Task prompt: Below is a block of records. Copy every line in it that contains the word "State".

++++ Data ++++

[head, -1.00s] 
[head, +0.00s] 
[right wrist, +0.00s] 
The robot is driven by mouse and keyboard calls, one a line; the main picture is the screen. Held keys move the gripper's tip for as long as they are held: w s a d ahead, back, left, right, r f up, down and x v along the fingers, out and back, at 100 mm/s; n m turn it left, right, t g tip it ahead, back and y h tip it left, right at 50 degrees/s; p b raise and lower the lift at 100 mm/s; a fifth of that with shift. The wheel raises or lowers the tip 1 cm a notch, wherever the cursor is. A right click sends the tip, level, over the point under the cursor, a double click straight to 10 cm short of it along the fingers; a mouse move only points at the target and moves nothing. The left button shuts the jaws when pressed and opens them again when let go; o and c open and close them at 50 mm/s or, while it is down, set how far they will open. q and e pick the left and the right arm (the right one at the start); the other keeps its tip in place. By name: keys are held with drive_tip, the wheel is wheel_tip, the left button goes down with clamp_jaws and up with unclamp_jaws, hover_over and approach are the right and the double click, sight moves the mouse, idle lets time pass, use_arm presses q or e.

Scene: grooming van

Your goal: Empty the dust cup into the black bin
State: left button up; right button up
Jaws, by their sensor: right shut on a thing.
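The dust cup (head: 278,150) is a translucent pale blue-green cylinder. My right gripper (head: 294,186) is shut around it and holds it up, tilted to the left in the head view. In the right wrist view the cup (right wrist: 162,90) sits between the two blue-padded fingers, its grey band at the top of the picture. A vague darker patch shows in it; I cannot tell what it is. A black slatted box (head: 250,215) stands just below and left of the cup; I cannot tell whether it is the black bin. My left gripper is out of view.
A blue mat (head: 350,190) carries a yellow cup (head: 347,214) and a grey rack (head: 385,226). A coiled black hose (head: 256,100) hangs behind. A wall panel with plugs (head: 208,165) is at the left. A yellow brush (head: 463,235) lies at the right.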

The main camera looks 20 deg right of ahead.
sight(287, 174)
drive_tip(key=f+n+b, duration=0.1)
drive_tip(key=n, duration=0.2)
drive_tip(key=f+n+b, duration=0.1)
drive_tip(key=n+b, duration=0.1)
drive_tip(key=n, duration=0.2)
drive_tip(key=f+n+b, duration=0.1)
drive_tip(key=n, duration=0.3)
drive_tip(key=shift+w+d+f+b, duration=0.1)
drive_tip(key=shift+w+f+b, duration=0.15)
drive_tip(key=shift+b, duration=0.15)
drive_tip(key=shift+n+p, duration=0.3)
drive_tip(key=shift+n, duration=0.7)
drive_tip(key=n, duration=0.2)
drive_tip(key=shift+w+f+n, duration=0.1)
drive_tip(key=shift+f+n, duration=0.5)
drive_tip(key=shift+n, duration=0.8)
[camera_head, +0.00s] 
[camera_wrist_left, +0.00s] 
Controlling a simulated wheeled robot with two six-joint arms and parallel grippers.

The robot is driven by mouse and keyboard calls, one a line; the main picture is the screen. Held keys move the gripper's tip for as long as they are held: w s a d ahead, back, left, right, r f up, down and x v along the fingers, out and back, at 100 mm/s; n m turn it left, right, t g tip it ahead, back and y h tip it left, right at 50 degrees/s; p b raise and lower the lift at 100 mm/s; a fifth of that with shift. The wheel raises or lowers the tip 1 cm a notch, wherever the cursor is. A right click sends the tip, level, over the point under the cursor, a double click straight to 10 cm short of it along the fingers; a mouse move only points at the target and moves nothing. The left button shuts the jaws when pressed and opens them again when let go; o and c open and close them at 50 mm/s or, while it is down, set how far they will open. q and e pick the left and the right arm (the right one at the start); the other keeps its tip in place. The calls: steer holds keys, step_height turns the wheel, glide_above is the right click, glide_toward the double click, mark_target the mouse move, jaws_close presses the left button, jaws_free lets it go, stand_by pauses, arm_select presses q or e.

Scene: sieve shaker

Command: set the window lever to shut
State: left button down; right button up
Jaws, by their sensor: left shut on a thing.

++++

Response to the exercise:
State: left button up; right button up
State: left button down; right button up

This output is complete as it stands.